I am not mechanically savvy and I am very comfortable with the knowledge that “I fly em but I don’t fix em.”  So when I asked for help for how this could happen to my plane from my airplane guru Jack McCloy, to understand this failure and Jon’s death, he told me simply, “Metal has a memory.”  He explained to me in “Sarah speak,” that if I pulled too many G’s and overstressed my wood and fabric airplane, exceeding its limits, it would break right there and then.  Wood and fabric airplanes are lucky that way.  If we push them beyond their limitations they are honest enough to tell you immediately.  Then we can go beneath their skin and inspect them to see exactly what’s been broken. Metal airplanes like the T-6 are so strong, and built to be so tough, that they can be pushed to, and beyond, their manufacturer’s published limits, and still not fail.  They can be over-stressed  by pilots, becoming weaker and weaker until one day they simply can’t take anymore.  The day that they do break can come without warning, because they’re so tough they accumulate their stresses, holding them within.  Poor metal planes.

1005465_661911520504696_552685504_nI flew up from Brodhead to KMSN early to do some work and wait for FiFi and gang to join me for the big Bomber Show this weekend.  I also have a fuel leak in my fuel selector valve and feel the responsibility to be very careful getting us into Oshkosh. The selector valve is working perfectly in the main tank position, and so there it will stay until we go to Sammy Taber’s place after Airventure. I have an ever growing army of helpers coordinating a caravan of Jimmie Allen Flying Club stuff for me north. They have gone to Herculean efforts to get everything there, and I wouldn’t miss it for the world.  My best gal pal Jenny Jenn, is running all over Polk County to pick up signs and posters to deliver to Jack and Sally to be driven to Oshkosh.  Wade is flying into Madison for a extra set of pilot eye’s in my front seat.  The Kimball’s are driving in to Madison early to join me, and Mirco is coming in from Italy to unveil our latest creation.  We are writing a graphic novel for a new Jimmie Allen Flying Club.  I first met Mirco two years ago at Oshkosh, sitting with the Kimball’s in the IAC pavilion.  Once Mirco and I started laughing together we never stopped.  On that first meeting he said, “Sarah, you are Indiana Jones. I call you Indy from now on, because we are going together on a great adventure!”  He was right, and for two years now we’ve worked on my dream of reinventing the Jimmie Allen Flying Club in a relevant way, and that it would be designed for teenagers, they are the decision-makers I really want to reach.  So my Italian twin Mirco, and I have developed this wacky virtual office playground, where we Skype or FaceTime for hours to communicate across continents, while I’m flying all over the country in Buddy.  I’m spending so much virtual time with him, I am now virtually part of his family.  Mirco even takes me into his house on weekends, so I can say Ciao Bella to his wife Monica and his children Simone and Frederica.

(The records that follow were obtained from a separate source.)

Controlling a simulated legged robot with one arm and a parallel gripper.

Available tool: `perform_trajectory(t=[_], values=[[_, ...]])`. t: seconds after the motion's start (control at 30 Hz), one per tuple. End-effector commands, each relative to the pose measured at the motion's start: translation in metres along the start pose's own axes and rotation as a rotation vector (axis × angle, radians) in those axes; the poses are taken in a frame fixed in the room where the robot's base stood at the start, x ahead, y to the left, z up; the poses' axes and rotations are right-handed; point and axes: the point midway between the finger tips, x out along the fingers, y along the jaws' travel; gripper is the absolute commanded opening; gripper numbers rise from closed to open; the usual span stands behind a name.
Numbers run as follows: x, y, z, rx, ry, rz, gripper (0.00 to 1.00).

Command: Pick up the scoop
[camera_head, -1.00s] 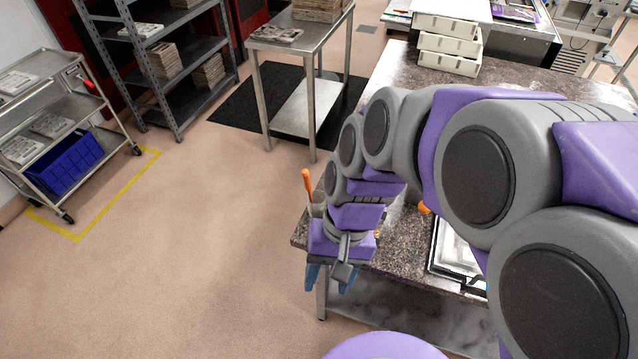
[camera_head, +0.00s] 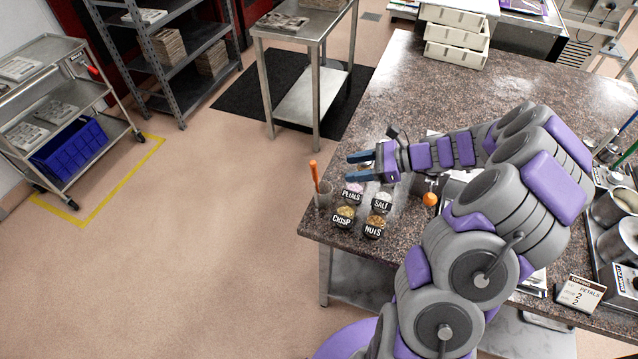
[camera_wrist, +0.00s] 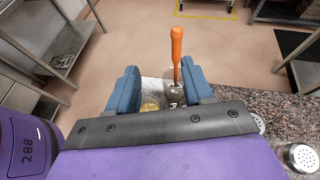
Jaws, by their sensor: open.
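An orange handle (camera_head: 314,176), which looks like the scoop's, stands upright in a small holder (camera_head: 323,200) near the counter's left edge. Its lower end is hidden in the holder. The handle also shows in the wrist view (camera_wrist: 176,52), between the fingers but closer to the right one. My gripper (camera_head: 352,169) is open and empty, to the right of the handle and apart from it in the head view, its fingers pointing left. The open fingers also show in the wrist view (camera_wrist: 158,80).
Labelled jars stand close to the holder: petals (camera_head: 352,193), salt (camera_head: 381,203), crisp (camera_head: 344,217) and nuts (camera_head: 374,227). A round orange thing (camera_head: 429,199) lies beside my arm. White trays (camera_head: 453,45) are stacked at the back. The counter (camera_head: 400,90) behind my gripper is clear.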

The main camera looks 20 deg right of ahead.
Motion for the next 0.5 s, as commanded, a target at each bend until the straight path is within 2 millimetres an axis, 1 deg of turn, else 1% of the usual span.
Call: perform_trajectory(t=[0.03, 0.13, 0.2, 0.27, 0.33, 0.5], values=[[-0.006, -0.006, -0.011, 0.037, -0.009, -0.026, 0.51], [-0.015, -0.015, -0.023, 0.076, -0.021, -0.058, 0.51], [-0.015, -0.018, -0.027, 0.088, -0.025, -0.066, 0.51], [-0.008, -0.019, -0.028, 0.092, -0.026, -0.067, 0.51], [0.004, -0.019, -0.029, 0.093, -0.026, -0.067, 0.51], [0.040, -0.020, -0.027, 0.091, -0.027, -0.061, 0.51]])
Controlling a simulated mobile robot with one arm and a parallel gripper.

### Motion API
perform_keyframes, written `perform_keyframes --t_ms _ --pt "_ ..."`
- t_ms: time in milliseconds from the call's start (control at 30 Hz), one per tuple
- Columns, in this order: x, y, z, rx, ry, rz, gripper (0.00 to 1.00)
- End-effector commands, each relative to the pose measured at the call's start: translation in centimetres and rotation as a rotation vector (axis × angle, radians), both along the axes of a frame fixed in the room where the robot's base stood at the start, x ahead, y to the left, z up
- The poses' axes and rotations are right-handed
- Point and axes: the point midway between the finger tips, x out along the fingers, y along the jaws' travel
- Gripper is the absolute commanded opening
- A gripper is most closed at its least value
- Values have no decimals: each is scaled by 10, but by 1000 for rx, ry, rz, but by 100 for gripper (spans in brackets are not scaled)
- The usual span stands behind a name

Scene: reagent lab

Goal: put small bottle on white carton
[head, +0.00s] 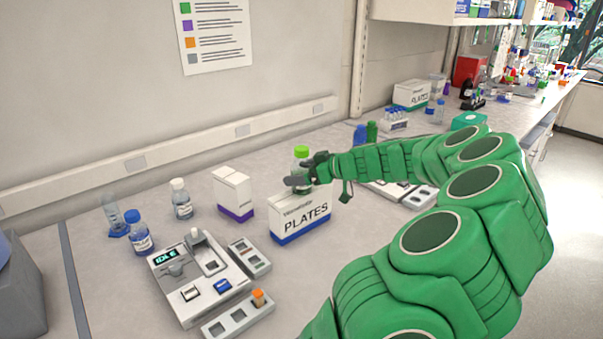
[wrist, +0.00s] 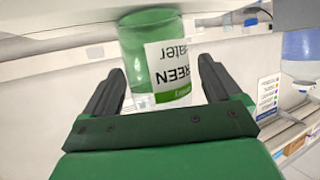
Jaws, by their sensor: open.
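The small bottle (head: 301,160) has a bright green cap and is upright at the top of the white PLATES carton (head: 302,219), which has a blue base band. It appears to rest on the carton, but my gripper hides the contact in the head view. In the wrist view the bottle (wrist: 150,55) shows green contents and an upside-down GREEN water label. My gripper (head: 296,181) is open, with its fingers (wrist: 160,88) on either side of the bottle. A gap shows beside the right finger; contact at the left cannot be told.
Another white carton (head: 233,190) with a purple band stands left of the PLATES carton. A white-capped bottle (head: 181,200), a blue-capped bottle (head: 140,236) and an IDLE device (head: 198,282) are farther left. Blue and green bottles (head: 366,132) stand behind my arm. The wall runs behind.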

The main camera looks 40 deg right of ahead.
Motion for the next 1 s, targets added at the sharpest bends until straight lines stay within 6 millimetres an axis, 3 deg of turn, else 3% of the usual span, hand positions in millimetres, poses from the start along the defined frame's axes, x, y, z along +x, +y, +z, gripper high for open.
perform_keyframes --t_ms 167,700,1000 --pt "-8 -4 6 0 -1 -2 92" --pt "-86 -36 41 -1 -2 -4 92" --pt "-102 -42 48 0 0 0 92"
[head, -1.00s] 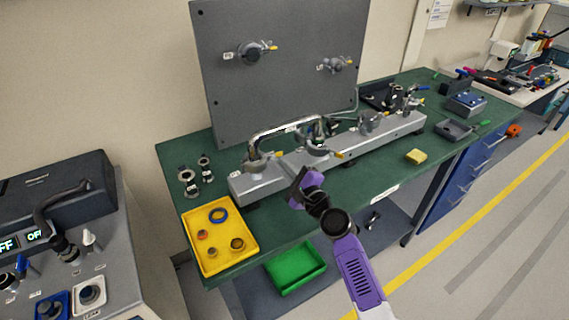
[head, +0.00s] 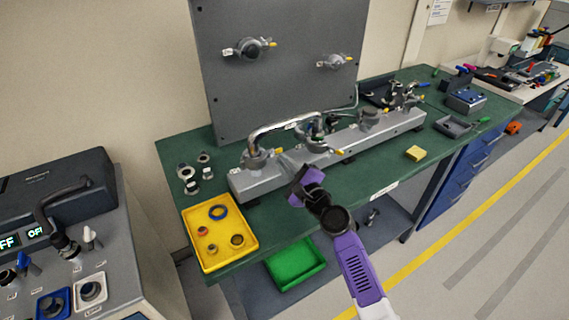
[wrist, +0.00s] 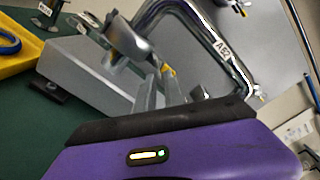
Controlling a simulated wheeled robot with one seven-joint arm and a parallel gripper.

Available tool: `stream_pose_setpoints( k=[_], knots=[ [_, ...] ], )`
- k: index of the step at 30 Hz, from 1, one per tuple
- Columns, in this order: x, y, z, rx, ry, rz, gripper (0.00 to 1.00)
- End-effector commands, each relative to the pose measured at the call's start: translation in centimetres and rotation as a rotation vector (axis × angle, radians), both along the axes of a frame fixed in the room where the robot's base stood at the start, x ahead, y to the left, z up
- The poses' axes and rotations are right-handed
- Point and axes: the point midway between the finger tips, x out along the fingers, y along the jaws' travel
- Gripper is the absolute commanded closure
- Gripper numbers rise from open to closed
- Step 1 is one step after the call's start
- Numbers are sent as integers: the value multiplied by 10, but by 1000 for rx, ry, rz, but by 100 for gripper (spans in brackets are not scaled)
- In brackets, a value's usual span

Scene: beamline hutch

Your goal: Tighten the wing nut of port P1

Sometimes, late at night Skypeing, Mirco and I are really tired and become more serious.  In between my endless story updates, layout ideas, and compulsive design changes, we talk about some of the deepest and scariest things we both face in our lives. Just like the wood and fabric planes we are both trying to save, we allow ourselves to break, then we look beneath our skin to see exactly what’s been broken.  We patch and repair ourselves by laughing, Mirco and I are lucky that way.  Mirco moons Sarah, Sarah tells Mirco a really, really dirty joke, Mirco draws a smiley face on his toe and shoves it back in the computer camera, and on and on until we’ve forgotten what we were worried about, and go back to coloring happily together.

So in my imaginary world, work has become play, and play has become work, all the while effortlessly creating beautiful winged things and dreamscape. When Mirco and I are done with it, we send it all to Mary, a gifted young artist in Illinois, to draw Jimmie, Sarah, and Buck into the comic we are building together.  Mary Claire and her brother Jack gave me the best birthday present ever when they sent Mary’s drawing of me as a comic character, standing by my Speedmail, and asked, “Have you ever considered doing a graphic novel, a comic?”  How incredible is that? For my 50th birthday I get to be a 18 year old girl again, solving the mystery of, “Who is Jimmie Allen,” and discovering a hidden world with a private airfield and a wooden hangar full of fabric planes waiting to be built and flown by a bunch of my friends. Happy Birthday to me…Yippee!